6. Apparatus for generating an acoustic energy field in a volume of fluid within a container, comprising at least one acoustic energy source for outputting a convergent acoustic beam into said container, characterised in that the container is spaced from said source, that with reference to the cross-section of the container transverse to the direction of propagation of the beam, the beam extends over the entire area of said cross-section for at least a substantial part of the length of said container, and that there are means for forming the beam from said source with an angle of convergence sufficiently great to at least substantially compensate for attenuation of the acoustic energy in the fluid, said convergent beam thereby producing an acoustic field of substantially uniform energy density in the fluid in the container over at least a substantial part of the length of the container.

7. Apparatus according to claim 6 wherein the source is arranged to have an output in the MHz range, up to about 25MHz.

8. Apparatus according to claim 6 or claim 7 wherein the acoustic source has a concave emitting surface producing said convergence.

9. Apparatus according to claim 6 or claim 7 wherein lens means are placed in front of the acoustic source to produce said convergence.

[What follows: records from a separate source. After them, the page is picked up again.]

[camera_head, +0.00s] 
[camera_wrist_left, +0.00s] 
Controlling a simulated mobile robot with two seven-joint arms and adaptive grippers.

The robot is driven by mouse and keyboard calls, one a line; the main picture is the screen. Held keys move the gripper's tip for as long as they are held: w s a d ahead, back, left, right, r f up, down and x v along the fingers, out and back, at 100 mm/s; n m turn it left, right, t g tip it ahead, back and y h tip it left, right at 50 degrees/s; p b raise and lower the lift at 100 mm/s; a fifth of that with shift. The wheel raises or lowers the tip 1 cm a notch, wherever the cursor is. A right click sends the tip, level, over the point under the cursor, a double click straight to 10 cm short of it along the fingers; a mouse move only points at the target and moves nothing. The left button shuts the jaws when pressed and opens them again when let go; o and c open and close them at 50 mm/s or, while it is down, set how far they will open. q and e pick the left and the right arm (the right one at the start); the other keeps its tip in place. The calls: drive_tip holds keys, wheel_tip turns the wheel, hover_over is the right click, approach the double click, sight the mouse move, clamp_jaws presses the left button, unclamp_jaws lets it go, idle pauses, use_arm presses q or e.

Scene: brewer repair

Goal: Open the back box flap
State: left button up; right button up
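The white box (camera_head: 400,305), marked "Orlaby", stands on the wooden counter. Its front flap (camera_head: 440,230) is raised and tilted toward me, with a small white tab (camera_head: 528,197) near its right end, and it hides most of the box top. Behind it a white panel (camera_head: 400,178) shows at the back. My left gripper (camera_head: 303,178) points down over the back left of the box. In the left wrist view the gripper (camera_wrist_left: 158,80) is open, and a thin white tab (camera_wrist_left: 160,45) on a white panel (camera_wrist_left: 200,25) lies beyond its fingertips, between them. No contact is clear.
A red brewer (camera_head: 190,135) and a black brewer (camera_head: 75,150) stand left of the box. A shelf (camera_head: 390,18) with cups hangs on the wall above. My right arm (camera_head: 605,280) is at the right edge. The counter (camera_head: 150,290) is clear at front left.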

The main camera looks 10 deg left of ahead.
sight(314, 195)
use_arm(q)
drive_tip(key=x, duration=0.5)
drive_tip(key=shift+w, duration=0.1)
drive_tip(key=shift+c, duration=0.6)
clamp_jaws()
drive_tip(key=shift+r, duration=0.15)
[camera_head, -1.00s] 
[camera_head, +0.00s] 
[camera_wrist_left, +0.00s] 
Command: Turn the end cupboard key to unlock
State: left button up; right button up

10. Apparatus according to any one of claims 6 to 9 comprising a pair of acoustic energy sources for outputting respective convergent beams to produce a standing wave by interference of their outputs in said container, and wherein there are convergence means for compensation of the attenuation of the outputs of both sources over at least a substantial part of the length of the container.

11. Apparatus according to any one of claims 6 to 9 comprising coaxial reflection means for the source output to produce a standing wave in said container by interference of the direct energy transmission from the source and the reflected energy transmission from the reflection means.